▶ **DATA SHOWN**

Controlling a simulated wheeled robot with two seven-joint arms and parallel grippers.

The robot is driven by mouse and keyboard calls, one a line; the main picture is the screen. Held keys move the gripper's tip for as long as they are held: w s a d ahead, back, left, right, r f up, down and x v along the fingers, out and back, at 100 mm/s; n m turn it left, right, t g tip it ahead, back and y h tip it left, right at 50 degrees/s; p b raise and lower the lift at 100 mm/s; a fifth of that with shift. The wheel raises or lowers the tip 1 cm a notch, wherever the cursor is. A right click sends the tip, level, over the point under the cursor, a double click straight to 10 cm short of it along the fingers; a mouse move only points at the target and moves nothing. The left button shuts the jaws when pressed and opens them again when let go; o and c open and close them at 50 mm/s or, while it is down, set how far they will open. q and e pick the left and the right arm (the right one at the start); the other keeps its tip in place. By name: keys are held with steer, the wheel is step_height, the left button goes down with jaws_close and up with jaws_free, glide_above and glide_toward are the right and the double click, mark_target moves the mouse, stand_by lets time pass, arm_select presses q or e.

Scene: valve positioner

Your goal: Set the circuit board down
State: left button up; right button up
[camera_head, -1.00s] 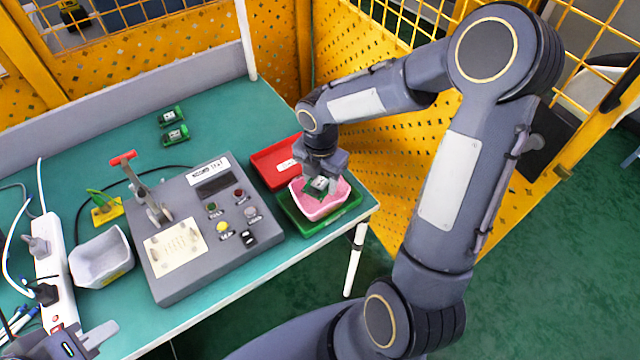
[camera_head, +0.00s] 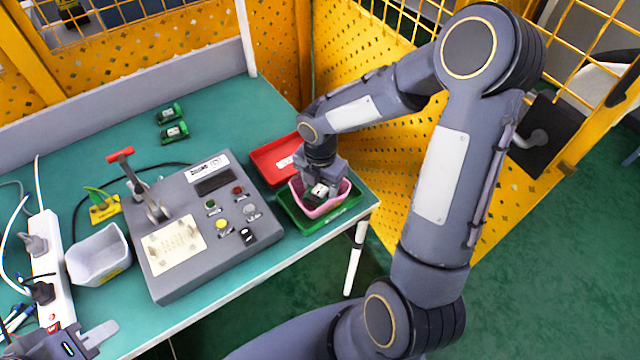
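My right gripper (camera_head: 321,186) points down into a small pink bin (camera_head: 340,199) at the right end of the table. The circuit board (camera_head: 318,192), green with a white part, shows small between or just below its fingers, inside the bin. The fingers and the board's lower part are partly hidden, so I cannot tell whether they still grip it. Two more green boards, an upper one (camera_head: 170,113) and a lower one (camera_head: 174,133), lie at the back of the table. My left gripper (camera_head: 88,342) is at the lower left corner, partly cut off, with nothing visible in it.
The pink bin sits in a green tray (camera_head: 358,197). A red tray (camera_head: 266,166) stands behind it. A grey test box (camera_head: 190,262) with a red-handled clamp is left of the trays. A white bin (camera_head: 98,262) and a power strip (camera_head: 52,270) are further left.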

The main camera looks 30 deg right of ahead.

▶ **TASK DETAILS**
Keep the pictures out of the copy and return the rest of the data above exactly.

▶ **EXERCISE SOLUTION**
Controlling a simulated wheeled robot with two seven-joint arms and parallel grippers.

The robot is driven by mouse and keyboard calls, one a line; the main picture is the screen. Held keys move the gripper's tip for as long as they are held: w s a d ahead, back, left, right, r f up, down and x v along the fingers, out and back, at 100 mm/s; n m turn it left, right, t g tip it ahead, back and y h tip it left, right at 50 degrees/s; p b raise and lower the lift at 100 mm/s; a fifth of that with shift. The wheel raises or lowers the tip 1 cm a notch, wherever the cursor is. A right click sends the tip, level, over the point under the cursor, a double click straight to 10 cm short of it along the fingers; a mouse move only points at the target and moves nothing. The left button shuts the jaws when pressed and opens them again when let go; o and c open and close them at 50 mm/s or, while it is down, set how far they will open. q and e pick the left and the right arm (the right one at the start); the other keeps its tip in place. By name: keys are held with steer, the wheel is step_height, the left button goes down with jaws_close and up with jaws_free, glide_above and glide_toward are the right and the double click, mark_target moves the mouse, stand_by lets time pass, arm_select presses q or e.

Scene: valve positioner

Your goal: Set the circuit board down
State: left button up; right button up
[camera_head, -1.00s] 
[camera_head, +0.00s] 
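My right gripper (camera_head: 321,186) points down into a small pink bin (camera_head: 340,199) at the right end of the table. The circuit board (camera_head: 318,192), green with a white part, shows small between or just below its fingers, inside the bin. The fingers and the board's lower part are partly hidden, so I cannot tell whether they still grip it. Two more green boards, an upper one (camera_head: 170,113) and a lower one (camera_head: 174,133), lie at the back of the table. My left gripper (camera_head: 88,342) is at the lower left corner, partly cut off, with nothing visible in it.
The pink bin sits in a green tray (camera_head: 358,197). A red tray (camera_head: 266,166) stands behind it. A grey test box (camera_head: 190,262) with a red-handled clamp is left of the trays. A white bin (camera_head: 98,262) and a power strip (camera_head: 52,270) are further left.

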The main camera looks 30 deg right of ahead.

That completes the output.